**Task prompt:** Quote the whole listing exactly. Leave the pictures out of your copy.
┌──
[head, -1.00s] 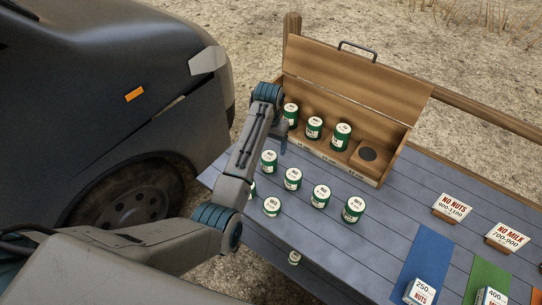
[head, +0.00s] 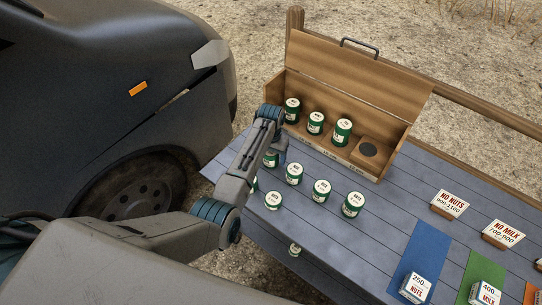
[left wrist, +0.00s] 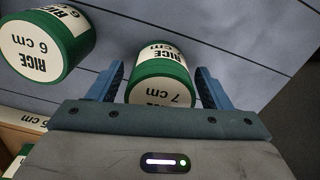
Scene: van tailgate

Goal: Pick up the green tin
└──
**The output:**
[head, -1.00s] 
[head, +0.00s] 
[left wrist, +0.00s] 
Scene: van tailgate

Goal: Pick up the green tin

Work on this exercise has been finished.